Well we did it last year and Lou Marini wanted to do it live in the studio. We brought the whole entourage into Weehawken, here in New Jersey, and we set up live to play and recorded the whole album in two days. So it was kinda different because these days there’s a lot of overdubbing and tracking going on in different places, but we didn’t wanna lose the live feel because we felt the Blues Brothers should have that vibe and so there were no overdubs, and that’s what we did.

That’s very impressive to have accomplished in two days, given there’s so many people in the band plus a lot of guest artists that you brought in.

Yeah, it could’ve been a technical nightmare when you have six horns and two guitars, and keyboards, and three singers, and guest singers, and Dr John and…you know…but it was a big studio and we had a wonderful engineer that knew how to do it and we got lucky and it came out great.
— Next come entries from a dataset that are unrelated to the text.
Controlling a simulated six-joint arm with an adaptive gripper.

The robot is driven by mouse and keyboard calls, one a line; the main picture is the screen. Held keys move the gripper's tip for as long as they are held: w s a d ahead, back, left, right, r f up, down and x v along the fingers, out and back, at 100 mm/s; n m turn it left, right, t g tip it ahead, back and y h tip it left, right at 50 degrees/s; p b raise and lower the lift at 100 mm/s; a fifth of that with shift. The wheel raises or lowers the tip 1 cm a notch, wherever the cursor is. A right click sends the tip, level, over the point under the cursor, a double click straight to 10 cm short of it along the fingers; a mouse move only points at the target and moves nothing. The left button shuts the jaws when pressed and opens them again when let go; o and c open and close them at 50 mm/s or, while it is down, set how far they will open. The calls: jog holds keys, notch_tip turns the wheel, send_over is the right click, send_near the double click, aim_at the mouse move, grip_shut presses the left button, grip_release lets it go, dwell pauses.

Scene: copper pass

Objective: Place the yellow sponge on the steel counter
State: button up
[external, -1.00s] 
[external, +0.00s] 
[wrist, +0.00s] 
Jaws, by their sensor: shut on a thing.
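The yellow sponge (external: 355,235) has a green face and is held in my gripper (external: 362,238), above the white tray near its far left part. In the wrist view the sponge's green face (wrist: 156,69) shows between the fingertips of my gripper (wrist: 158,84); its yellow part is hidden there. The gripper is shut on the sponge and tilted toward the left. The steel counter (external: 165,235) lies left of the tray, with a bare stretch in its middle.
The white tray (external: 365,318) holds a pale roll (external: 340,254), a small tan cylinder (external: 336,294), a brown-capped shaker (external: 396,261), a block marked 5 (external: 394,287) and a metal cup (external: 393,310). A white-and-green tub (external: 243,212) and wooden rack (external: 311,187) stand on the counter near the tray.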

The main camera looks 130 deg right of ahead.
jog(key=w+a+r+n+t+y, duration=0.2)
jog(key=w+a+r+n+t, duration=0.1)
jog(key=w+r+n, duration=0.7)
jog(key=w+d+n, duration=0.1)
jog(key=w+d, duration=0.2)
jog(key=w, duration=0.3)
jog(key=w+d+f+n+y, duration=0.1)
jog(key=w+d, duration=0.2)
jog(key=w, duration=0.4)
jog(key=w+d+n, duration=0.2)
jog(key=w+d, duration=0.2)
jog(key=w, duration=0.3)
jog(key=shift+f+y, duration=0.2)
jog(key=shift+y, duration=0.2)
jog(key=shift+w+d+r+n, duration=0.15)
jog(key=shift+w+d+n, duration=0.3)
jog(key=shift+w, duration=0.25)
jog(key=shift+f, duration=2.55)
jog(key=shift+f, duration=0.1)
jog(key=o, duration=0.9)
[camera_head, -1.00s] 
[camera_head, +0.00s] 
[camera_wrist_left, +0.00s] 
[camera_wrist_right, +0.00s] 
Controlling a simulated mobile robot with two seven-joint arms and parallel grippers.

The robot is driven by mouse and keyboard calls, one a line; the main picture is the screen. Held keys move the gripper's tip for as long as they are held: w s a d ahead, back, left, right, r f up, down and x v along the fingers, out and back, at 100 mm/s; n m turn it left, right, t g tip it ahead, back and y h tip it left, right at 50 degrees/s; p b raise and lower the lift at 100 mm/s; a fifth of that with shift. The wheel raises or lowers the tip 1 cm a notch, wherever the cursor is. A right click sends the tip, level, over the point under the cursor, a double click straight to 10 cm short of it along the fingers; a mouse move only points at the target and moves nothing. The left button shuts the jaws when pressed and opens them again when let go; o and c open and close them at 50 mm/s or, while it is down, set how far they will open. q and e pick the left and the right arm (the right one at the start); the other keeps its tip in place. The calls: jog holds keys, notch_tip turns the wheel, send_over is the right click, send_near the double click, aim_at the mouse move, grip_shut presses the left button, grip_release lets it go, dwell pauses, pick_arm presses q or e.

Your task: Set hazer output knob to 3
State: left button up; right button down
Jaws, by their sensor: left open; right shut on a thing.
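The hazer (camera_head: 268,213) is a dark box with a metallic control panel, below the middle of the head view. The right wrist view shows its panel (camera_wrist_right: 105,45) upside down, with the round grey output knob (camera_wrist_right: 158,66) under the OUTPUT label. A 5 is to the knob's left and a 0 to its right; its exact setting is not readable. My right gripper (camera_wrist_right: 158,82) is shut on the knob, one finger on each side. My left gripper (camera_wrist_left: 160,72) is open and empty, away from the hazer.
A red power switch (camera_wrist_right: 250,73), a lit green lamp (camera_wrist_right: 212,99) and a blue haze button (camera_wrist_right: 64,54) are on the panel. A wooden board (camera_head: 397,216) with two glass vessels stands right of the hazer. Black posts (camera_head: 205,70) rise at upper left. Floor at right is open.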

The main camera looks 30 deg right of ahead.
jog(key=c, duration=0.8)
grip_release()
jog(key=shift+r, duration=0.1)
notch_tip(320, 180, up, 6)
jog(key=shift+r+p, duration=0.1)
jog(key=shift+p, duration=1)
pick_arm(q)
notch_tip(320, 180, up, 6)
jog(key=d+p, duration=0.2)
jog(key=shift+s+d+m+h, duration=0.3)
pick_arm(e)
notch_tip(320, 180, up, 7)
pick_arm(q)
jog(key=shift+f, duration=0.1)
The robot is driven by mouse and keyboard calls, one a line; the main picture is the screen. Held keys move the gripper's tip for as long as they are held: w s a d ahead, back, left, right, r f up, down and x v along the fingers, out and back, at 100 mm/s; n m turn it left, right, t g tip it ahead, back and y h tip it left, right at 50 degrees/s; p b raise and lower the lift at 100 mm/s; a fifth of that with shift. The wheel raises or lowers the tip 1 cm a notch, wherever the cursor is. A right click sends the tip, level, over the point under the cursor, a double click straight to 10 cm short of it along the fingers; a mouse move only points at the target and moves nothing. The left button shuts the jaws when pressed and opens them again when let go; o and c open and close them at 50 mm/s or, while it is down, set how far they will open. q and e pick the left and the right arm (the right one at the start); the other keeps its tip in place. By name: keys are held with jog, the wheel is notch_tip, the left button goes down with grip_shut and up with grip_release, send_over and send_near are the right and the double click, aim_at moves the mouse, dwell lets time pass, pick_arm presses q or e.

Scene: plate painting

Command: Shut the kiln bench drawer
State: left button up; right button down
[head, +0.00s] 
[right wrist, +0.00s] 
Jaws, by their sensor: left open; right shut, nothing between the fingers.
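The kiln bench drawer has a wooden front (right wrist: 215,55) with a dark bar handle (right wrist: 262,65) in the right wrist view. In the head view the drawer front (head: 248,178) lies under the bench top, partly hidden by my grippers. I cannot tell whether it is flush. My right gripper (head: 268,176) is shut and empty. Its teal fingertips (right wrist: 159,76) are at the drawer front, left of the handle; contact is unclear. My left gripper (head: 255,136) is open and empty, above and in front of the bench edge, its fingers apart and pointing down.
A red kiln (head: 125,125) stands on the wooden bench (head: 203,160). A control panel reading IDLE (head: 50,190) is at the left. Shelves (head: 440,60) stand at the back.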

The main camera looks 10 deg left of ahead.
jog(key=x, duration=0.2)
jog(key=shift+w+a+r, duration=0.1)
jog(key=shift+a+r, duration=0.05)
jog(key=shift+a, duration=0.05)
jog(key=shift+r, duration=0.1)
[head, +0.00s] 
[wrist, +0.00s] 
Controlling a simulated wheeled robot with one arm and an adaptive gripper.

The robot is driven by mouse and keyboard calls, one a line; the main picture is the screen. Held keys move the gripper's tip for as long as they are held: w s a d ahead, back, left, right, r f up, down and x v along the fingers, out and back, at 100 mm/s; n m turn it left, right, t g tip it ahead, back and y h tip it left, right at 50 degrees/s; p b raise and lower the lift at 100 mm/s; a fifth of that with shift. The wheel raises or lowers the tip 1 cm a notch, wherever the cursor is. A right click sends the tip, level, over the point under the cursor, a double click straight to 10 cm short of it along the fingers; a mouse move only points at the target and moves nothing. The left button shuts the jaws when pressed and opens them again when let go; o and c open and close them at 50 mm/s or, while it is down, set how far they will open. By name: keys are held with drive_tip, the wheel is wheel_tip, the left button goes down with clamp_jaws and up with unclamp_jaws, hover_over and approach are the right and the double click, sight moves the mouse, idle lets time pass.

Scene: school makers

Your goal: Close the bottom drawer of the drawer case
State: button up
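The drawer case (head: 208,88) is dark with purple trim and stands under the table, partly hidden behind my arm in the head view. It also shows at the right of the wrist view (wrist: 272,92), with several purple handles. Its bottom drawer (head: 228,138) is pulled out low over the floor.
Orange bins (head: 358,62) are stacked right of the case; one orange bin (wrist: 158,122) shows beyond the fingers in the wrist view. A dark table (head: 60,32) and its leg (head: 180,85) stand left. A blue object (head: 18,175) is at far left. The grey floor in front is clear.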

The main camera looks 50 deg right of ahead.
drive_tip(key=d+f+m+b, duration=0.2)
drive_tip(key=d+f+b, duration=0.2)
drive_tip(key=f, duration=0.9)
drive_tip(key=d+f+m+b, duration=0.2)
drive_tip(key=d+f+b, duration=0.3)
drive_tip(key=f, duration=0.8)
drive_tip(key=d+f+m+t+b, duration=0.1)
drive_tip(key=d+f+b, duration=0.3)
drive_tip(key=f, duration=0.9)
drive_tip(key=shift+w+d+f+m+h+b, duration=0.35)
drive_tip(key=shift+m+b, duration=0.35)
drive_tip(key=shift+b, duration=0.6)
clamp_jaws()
So we made a good choice.

It carries through that signature Blues Brothers sound, with some new material, some standards, and it all fits together brilliantly, like all those songs were not only chosen for the same album, but were written for it – originals and covers alike.

It really did come together just like that. We invited Eddie Floyd, who over the past twenty years, has come out on the road with us as a special guest, and he was in the second movie, and he said, “Hey I wrote a song, ‘Don’t Forget James Brown’”, and we said “Yeah, well bring it up and we’ll do it”. And then there’s an old song called ‘On a Saturday Night’, that he and Steve Cropper wrote back in Memphis forty years ago’, and we said, “Alright, let’s resurrect that one and do it.” And so everything just kinda came together and we had a beautiful variety of some old, and some brand new songs that we wrote for the record and it just was a good combination. And I think that the band was really ready to do something. We hadn’t really recorded in a while…we’ve been out on the road a long time, and we said, “You know what, we need something fresh to show that we’re still not only out here playing for the public but we’re making some records still and we’re having fun in the studio.”

You held the CD Release Party at The Cutting Room in New York City last November. Was the new material well received?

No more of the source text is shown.